Evolv supplies its customers with specialized, airtight containers and with the right microbes to ferment a wide range of food scraps and even paper towels and packaging that typically go to landfills. The centuries-old Japanese bokashi method that turns it all into nutrient-rich soil is quick and odorless and can be done indoors. Clients can have the compost collected or keep it for themselves. Evolv aims "to help close the door on food waste and get vital nutrients back into food production through widespread composting that is convenient for everyone."

Now that they've been businessmen for several months, Cray and Manning credit their business plan with "providing us a great basis, though we've pivoted from some of our initial ideas about the operations." They say that after "helping immensely" with their in-class planning work, Hill "has since proven even more helpful by mentoring us and introducing us to the larger Capital Region clean-tech business community." In fact, the duo signed up for the first New York Executive Clean Energy Leadership workshop, a new program spearheaded by Hill with support from New York State's Energy Research and Development Authority. The NY-EXCEL institute brought business professionals to Skidmore this summer for an executive "boot camp" that continues this fall with visits to clean-tech firms around the state.

The academic habitat

A small sampling of courses

• "Origin and Distribution of
    Natural Resources"

"Themes in American Culture:
    The Machine in the Garden"

"Anthropology and Environmental
    Health"

"Ecology of Food"

"Sustainable Development"

"The Ecology and Engineering
    of Energy"

"Environmental Politics and
    Policy"

"Ecofeminism, Women, and the
    Environment"

"Industry, Empire, and the
    Environment"

"Business, Ethics, and Society"

"Environmental Philosophy"

"Religion and Ecology"

"Women in the Global Economy"

"Conservation and Use of
    Forested Landscapes"

At Skidmore, sustainability is remarkably adaptable and widespread. First-year students encounter it in several Scribner Seminars. It's a policy challenge in "The Adirondacks: Forever Wild?" It's a global social issue in "Without Bound? An Exploration of Human Population Growth." And it's a psychological, even spiritual question in "Human Dilemmas."

Michael Marx, an English professor who has directed Skidmore's environmental studies program, introduces freshmen to the topic in his honors expository-writing class "What is Sustainability?" His students question it as a buzzword or marketing ploy and also explore its "triple bottom line" of environment, economics, and social justice.

 Of course, sustainability largely grew out of the ES program, offering a minor since 1992 and a major since 2002. Its former faculty director Karen Kellogg—who is currently associate dean for infrastructure, sustainability, and civic engagement—is pleased that ES "is now the sixth largest major on campus, and many students combine it with other majors and minors." The more students, the better, she says, since "every student should understand why it is so critical to be thinking about all the issues related to our burgeoning human population and limited resources."

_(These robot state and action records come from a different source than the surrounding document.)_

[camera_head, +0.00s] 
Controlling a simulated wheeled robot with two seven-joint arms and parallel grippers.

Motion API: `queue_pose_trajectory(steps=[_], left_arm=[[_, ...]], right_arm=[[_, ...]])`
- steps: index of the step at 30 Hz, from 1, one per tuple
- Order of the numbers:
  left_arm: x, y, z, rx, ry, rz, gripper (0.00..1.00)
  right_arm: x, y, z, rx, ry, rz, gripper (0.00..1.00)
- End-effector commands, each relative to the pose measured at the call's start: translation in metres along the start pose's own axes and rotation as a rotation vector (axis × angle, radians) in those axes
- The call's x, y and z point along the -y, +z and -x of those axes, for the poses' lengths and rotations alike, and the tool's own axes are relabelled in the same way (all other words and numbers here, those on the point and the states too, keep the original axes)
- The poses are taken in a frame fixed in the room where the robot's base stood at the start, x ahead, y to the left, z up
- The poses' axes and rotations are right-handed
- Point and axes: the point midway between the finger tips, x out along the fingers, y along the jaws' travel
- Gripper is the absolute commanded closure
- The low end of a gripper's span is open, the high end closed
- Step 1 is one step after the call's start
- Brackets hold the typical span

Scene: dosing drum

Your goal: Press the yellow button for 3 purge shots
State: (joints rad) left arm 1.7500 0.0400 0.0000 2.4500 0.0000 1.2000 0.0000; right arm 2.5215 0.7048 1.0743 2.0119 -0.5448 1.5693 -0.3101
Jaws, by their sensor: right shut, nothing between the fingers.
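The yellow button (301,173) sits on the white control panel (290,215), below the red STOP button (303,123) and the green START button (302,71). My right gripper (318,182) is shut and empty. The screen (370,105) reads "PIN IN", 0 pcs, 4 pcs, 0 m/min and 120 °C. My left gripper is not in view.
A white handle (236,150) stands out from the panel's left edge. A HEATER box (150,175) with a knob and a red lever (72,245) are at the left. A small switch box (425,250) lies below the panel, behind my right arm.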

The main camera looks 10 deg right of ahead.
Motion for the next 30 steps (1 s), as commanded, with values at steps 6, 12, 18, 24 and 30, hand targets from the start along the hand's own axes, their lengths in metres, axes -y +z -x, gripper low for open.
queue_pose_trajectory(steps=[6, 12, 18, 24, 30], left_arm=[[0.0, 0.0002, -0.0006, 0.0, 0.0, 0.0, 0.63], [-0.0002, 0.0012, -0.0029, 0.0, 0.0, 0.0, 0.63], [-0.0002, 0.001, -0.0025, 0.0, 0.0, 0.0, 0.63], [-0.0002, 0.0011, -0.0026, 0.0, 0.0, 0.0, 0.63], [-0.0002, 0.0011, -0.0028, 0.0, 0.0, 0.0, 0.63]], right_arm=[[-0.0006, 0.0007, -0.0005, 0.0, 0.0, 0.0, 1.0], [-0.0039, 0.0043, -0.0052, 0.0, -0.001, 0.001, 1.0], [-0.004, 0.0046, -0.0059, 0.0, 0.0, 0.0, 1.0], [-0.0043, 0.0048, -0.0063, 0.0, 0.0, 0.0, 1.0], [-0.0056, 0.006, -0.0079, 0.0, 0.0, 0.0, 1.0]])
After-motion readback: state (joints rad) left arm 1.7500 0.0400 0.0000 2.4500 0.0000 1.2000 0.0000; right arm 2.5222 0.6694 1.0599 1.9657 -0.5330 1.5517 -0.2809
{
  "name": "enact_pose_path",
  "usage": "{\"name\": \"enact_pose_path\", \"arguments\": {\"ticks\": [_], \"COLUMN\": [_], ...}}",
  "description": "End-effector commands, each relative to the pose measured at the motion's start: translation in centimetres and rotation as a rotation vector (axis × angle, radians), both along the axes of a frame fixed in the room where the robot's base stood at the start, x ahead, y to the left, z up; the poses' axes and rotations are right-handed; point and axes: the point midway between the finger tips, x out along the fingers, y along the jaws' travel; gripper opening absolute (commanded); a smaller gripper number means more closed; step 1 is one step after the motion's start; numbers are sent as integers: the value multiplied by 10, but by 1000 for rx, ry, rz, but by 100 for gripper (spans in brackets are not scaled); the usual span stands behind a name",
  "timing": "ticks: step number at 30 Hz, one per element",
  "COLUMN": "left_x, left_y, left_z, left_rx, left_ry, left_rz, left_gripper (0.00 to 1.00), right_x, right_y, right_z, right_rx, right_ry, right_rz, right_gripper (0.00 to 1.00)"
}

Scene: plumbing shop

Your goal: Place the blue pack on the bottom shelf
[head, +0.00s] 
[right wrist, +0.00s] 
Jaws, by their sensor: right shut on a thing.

Skidmore currently offers some 70 courses with an express focus on sustainability—from "Political Ecology," with service learning that recently helped Saratoga Springs draw up its first urban-forest master plan, to "Environmental Education," including curriculum design for elementary schools, homeless services, and a wildlife preserve—and as many as 200 courses that touch on sustainability.

The management and business department recently redesigned its curriculum to bring environmental issues more explicitly into more courses. Business professor Ela Lepkow­ska-White, who also directs the international affairs program, explains, "It's broader than the environment. It's also ethics in general, principles of economics and government." She and her colleagues want students to think about how each business decision affects people and the environment.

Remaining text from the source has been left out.